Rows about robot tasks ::
===

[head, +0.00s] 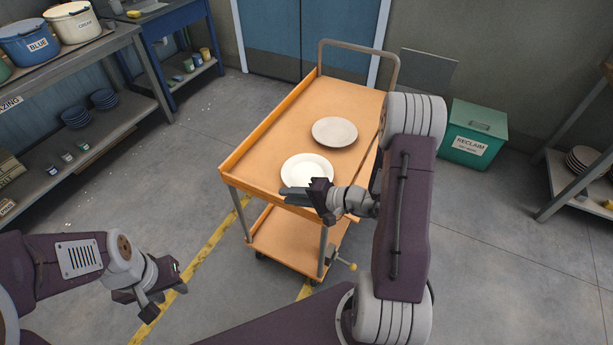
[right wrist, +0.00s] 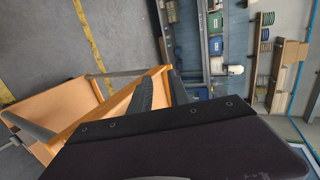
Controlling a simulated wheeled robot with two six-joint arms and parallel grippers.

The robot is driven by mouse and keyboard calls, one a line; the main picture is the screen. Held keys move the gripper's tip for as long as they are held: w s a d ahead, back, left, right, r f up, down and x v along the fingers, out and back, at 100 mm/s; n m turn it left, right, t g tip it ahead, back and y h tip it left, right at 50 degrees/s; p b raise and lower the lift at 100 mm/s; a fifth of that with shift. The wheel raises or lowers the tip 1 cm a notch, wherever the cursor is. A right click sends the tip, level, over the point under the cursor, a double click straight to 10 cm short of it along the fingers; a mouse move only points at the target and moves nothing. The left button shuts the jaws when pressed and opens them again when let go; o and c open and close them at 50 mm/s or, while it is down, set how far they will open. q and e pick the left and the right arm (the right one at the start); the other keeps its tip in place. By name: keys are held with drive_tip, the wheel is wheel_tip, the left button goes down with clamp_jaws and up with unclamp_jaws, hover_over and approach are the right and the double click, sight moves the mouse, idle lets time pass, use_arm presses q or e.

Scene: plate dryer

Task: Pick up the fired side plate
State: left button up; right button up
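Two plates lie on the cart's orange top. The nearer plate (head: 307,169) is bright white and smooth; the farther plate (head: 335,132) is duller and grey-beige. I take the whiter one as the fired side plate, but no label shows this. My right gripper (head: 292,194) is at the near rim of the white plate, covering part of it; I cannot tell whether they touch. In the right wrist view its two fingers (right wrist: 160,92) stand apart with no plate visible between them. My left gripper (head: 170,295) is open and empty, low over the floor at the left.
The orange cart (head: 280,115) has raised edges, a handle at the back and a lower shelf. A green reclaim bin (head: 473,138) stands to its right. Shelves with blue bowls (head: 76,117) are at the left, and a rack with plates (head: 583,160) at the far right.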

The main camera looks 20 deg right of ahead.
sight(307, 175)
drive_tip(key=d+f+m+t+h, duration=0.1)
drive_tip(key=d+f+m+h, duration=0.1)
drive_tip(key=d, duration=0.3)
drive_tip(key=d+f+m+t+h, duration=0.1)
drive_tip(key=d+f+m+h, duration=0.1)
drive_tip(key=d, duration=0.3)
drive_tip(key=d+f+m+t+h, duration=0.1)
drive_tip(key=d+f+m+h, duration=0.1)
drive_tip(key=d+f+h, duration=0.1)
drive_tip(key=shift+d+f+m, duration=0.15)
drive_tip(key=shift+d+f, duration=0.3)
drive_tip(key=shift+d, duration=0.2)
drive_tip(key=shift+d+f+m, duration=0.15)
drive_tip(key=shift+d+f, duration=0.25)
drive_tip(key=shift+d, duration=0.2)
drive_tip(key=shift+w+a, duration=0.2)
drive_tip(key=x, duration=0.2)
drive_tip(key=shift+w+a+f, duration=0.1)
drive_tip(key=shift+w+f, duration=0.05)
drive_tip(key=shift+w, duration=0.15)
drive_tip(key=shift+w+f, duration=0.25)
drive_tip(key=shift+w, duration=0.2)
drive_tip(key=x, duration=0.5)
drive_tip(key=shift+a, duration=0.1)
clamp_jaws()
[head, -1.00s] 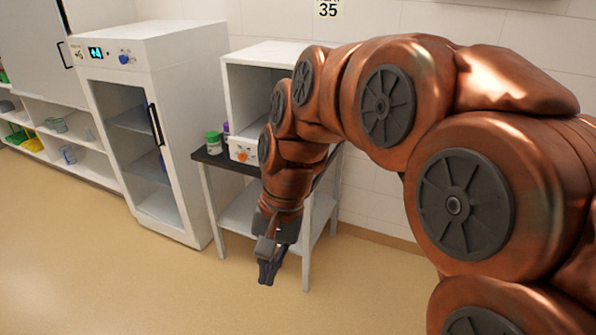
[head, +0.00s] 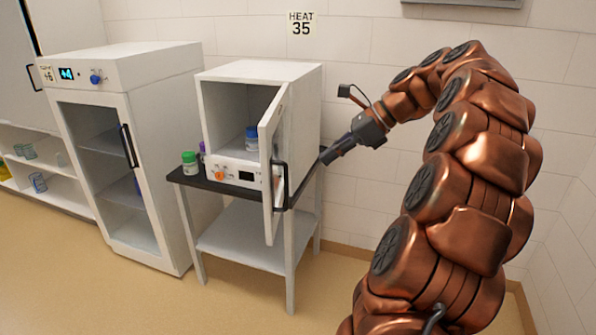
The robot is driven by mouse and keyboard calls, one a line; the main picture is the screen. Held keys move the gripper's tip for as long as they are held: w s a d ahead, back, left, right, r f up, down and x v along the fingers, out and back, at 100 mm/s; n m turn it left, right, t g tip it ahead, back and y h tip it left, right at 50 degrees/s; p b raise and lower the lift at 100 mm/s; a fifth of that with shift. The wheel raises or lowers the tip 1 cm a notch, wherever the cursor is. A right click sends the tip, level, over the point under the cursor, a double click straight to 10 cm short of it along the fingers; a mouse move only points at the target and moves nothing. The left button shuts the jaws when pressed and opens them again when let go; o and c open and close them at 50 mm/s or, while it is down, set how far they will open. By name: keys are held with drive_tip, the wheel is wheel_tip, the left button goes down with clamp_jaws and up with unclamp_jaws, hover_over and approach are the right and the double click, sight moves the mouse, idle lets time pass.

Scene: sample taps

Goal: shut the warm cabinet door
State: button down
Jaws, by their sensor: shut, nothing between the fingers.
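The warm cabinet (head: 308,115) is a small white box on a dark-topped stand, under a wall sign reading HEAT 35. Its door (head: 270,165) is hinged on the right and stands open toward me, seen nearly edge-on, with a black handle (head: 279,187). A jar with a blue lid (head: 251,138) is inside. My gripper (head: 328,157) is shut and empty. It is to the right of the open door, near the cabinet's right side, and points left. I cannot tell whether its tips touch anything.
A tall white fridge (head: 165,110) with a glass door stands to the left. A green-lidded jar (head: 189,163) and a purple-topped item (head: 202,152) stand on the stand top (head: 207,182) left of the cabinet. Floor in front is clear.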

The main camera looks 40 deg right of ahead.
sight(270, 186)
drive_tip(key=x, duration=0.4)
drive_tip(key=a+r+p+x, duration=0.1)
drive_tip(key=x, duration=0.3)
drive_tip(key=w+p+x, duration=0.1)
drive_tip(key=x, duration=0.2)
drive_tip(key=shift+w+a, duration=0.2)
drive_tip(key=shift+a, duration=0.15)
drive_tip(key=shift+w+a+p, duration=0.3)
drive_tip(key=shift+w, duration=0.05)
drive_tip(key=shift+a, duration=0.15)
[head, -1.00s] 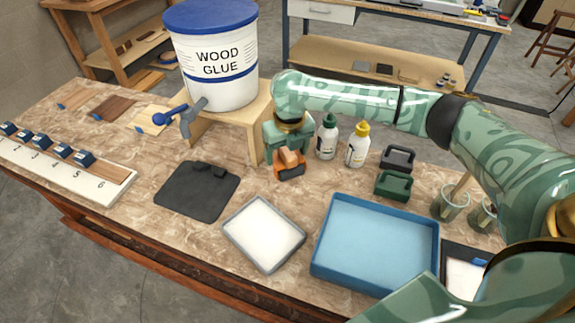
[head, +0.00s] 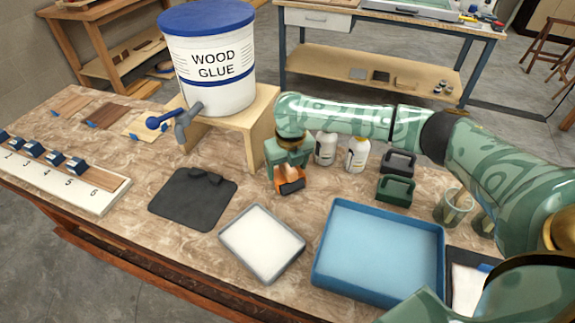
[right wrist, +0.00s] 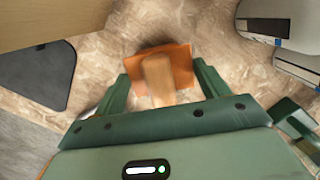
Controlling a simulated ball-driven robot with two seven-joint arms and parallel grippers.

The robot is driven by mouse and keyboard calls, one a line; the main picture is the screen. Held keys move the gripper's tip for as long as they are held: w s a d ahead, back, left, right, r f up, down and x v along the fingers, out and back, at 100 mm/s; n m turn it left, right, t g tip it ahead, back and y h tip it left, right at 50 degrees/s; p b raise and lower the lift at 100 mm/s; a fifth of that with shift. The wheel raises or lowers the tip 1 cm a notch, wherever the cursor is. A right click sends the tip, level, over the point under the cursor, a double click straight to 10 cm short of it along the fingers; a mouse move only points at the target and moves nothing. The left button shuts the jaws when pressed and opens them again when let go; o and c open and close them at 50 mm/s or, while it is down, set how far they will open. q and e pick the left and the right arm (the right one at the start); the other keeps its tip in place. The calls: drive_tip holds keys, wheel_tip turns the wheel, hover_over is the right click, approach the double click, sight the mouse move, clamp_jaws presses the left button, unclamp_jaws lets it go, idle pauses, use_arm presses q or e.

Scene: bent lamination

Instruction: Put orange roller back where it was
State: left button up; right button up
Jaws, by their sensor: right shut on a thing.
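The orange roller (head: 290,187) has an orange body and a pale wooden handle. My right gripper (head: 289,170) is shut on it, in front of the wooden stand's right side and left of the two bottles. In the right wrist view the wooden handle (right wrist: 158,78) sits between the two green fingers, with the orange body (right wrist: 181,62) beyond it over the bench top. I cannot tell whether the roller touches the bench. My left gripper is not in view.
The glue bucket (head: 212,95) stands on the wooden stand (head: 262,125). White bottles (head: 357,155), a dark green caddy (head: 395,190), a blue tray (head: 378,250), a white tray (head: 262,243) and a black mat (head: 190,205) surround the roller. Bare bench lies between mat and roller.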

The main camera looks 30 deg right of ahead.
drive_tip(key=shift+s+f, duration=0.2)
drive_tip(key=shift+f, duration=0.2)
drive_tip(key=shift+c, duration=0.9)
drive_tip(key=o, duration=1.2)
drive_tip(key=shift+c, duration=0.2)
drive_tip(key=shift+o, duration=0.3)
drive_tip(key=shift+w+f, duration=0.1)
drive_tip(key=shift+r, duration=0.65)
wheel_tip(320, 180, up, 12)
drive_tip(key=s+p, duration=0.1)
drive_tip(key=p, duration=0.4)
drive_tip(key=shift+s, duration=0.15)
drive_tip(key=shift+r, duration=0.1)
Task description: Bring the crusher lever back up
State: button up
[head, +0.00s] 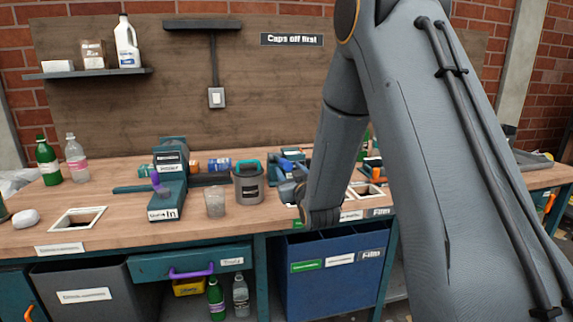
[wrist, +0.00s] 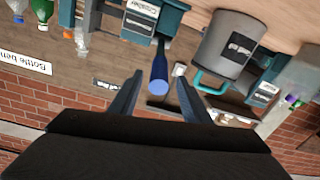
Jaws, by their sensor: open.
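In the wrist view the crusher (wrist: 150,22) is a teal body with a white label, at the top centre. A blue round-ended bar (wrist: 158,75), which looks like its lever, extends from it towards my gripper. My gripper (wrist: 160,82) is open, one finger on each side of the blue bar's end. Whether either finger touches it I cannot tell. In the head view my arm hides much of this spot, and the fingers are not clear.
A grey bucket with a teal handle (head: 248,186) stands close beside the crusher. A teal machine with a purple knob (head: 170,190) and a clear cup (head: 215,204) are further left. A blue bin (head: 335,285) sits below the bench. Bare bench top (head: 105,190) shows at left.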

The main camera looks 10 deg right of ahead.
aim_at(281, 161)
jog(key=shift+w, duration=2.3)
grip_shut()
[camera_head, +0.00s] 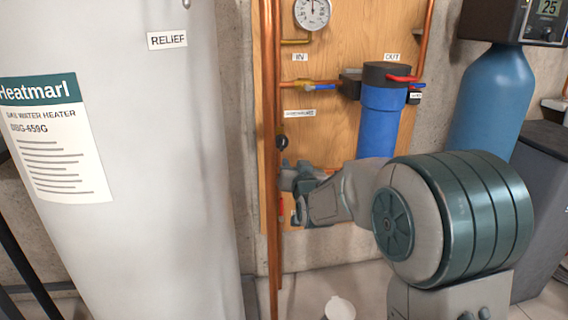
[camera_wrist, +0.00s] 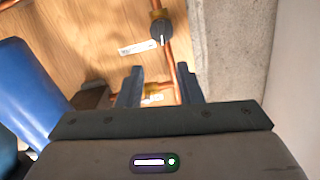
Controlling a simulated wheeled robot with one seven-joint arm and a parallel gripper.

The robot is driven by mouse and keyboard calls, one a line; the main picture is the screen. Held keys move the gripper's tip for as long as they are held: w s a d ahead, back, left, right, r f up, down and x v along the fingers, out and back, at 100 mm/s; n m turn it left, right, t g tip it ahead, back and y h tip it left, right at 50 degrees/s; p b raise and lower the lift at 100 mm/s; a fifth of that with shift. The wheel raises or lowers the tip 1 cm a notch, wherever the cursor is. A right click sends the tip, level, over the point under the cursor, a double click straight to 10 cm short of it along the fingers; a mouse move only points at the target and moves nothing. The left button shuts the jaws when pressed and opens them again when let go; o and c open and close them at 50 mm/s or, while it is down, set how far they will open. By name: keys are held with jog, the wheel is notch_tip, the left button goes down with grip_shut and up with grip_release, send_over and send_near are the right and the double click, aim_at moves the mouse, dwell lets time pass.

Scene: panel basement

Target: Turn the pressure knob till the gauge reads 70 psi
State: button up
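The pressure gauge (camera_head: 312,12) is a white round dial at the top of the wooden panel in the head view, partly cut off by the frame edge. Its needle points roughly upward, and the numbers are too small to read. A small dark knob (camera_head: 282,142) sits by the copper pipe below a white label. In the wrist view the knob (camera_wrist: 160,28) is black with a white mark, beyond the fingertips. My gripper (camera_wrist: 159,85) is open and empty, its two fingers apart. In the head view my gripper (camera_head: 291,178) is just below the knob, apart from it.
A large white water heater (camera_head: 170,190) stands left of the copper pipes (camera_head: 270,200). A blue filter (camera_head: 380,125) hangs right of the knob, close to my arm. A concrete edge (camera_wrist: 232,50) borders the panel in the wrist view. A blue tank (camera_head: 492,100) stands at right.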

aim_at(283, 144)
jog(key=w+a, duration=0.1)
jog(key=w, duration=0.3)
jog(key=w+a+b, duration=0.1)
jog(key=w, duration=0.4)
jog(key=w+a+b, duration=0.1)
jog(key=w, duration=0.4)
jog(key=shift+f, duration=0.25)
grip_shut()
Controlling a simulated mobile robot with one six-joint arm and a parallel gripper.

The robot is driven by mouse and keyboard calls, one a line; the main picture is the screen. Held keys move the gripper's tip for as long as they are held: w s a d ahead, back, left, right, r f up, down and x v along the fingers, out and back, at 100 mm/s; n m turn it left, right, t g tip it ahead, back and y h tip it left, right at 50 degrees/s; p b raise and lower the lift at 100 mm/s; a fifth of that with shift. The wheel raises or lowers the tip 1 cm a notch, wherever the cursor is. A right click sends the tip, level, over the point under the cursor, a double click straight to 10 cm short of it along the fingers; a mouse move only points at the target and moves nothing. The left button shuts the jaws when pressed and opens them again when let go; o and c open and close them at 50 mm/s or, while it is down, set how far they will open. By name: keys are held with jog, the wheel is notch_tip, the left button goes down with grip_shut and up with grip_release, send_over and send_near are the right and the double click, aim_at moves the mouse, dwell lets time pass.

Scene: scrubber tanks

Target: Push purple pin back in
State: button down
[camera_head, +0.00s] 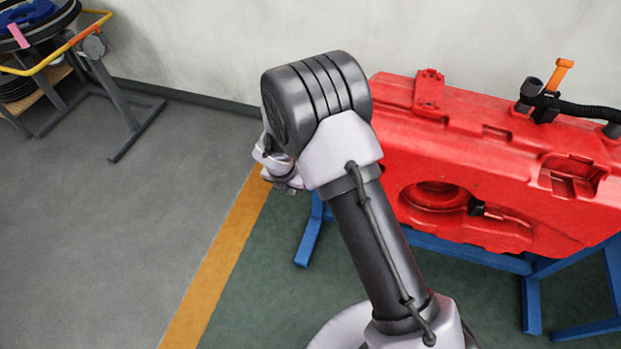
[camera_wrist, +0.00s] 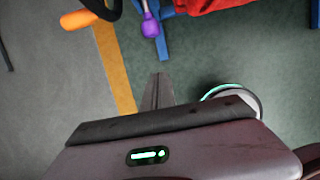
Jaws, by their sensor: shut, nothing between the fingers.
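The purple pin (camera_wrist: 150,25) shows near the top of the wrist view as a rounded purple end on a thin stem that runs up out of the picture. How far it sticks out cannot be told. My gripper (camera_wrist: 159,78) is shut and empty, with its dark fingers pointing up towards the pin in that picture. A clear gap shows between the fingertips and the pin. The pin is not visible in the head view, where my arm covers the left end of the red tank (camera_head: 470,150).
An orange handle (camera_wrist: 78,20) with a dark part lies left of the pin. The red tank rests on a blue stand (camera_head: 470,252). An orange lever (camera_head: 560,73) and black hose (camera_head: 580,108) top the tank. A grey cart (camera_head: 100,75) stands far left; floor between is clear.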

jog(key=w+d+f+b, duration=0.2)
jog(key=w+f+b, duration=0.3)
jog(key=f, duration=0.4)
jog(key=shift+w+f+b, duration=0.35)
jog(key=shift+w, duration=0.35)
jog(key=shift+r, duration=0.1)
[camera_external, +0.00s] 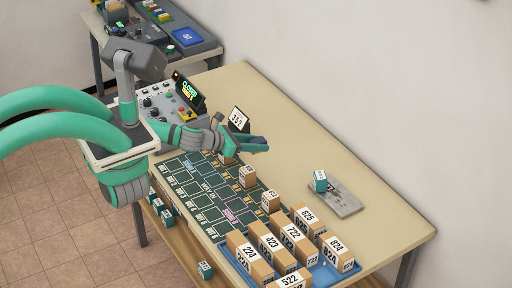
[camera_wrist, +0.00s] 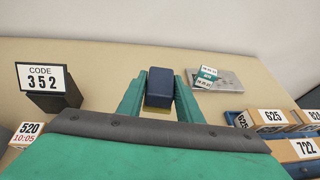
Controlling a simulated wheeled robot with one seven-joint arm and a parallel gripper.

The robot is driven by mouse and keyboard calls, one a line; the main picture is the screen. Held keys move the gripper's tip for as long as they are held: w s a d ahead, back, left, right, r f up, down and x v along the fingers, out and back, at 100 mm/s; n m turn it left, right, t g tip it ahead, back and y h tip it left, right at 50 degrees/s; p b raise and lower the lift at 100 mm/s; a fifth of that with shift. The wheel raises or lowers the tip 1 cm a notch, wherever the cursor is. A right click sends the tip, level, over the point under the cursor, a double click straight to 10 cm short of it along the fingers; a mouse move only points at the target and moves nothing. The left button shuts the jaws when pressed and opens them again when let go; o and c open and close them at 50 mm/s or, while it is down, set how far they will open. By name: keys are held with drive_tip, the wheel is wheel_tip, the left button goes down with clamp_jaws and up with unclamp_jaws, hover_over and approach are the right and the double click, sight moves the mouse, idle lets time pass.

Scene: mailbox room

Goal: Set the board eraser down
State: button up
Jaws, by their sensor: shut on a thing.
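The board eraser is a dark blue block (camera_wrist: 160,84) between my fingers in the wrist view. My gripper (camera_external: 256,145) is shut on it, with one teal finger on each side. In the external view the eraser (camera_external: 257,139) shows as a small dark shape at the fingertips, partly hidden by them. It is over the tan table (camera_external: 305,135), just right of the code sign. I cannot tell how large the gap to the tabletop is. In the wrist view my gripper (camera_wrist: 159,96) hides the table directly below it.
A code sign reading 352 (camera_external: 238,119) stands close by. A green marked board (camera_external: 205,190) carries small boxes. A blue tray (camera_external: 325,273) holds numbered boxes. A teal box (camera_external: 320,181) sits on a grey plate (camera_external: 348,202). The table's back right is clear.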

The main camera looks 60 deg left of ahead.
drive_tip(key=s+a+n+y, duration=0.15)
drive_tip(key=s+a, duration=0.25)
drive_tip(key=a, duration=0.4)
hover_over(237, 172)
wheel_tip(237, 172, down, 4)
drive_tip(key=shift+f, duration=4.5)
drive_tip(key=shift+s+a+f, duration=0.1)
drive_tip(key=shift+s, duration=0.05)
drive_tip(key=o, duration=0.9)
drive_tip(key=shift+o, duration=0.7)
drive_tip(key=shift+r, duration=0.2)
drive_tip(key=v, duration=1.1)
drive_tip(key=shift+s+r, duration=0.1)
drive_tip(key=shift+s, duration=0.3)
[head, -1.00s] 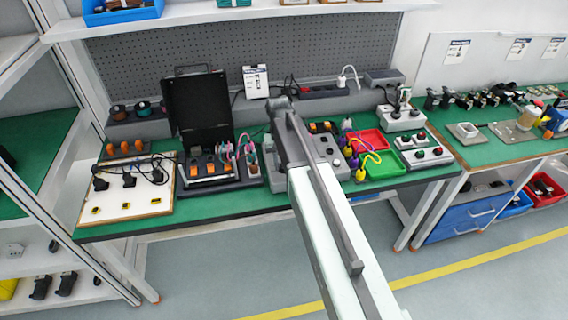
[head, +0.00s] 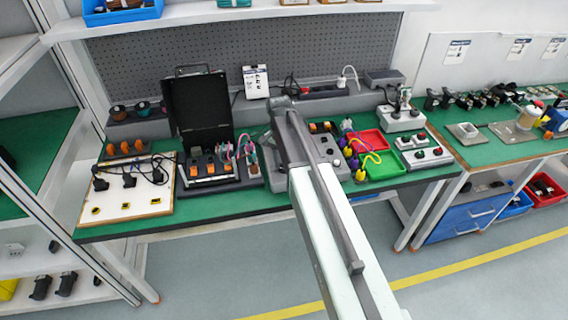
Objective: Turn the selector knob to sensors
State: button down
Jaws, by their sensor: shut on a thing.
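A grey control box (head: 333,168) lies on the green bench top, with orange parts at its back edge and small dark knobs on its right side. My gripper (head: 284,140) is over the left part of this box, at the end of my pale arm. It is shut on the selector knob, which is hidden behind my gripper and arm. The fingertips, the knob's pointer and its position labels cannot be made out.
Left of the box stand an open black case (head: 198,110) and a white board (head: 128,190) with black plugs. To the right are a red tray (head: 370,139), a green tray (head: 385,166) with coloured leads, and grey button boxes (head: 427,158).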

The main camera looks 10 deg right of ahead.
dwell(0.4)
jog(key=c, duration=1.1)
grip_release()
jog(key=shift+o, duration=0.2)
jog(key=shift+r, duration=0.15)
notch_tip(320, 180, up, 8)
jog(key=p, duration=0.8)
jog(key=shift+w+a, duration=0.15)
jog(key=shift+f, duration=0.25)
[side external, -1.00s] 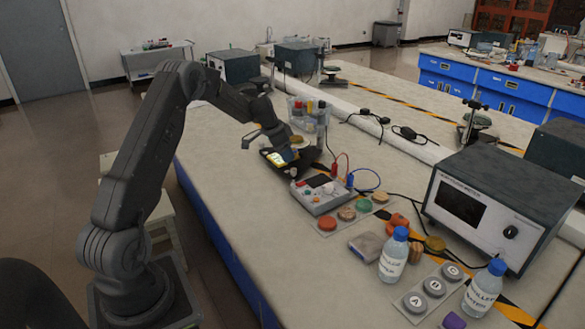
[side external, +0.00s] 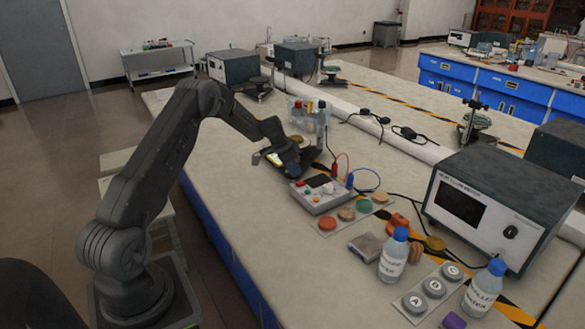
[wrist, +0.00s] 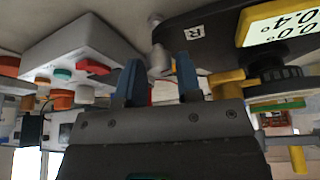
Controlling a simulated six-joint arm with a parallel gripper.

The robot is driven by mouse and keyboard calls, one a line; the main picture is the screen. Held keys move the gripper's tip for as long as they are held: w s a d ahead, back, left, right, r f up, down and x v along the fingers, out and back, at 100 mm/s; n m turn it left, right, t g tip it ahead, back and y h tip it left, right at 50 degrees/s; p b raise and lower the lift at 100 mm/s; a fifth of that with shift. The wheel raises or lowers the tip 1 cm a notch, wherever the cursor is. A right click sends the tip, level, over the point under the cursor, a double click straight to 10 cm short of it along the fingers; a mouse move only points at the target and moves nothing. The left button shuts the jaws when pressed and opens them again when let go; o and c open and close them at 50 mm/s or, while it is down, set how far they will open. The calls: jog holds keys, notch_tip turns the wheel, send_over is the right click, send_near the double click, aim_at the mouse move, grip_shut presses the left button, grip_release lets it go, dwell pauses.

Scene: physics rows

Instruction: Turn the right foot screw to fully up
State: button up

===

Task instructions :: Write down exactly the span of lines above from the one containing "Controlling a simulated wheeled robot with two" to the one containing "Task: Pick up the fired side plate", both ends included.

Completed task ::
Controlling a simulated wheeled robot with two six-joint arms and parallel grippers.

The robot is driven by mouse and keyboard calls, one a line; the main picture is the screen. Held keys move the gripper's tip for as long as they are held: w s a d ahead, back, left, right, r f up, down and x v along the fingers, out and back, at 100 mm/s; n m turn it left, right, t g tip it ahead, back and y h tip it left, right at 50 degrees/s; p b raise and lower the lift at 100 mm/s; a fifth of that with shift. The wheel raises or lowers the tip 1 cm a notch, wherever the cursor is. A right click sends the tip, level, over the point under the cursor, a double click straight to 10 cm short of it along the fingers; a mouse move only points at the target and moves nothing. The left button shuts the jaws when pressed and opens them again when let go; o and c open and close them at 50 mm/s or, while it is down, set how far they will open. q and e pick the left and the right arm (the right one at the start); the other keeps its tip in place. By name: keys are held with drive_tip, the wheel is wheel_tip, the left button goes down with clamp_jaws and up with unclamp_jaws, hover_over and approach are the right and the double click, sight moves the mouse, idle lets time pass, use_arm presses q or e.

Scene: plate dryer

Task: Pick up the fired side plate

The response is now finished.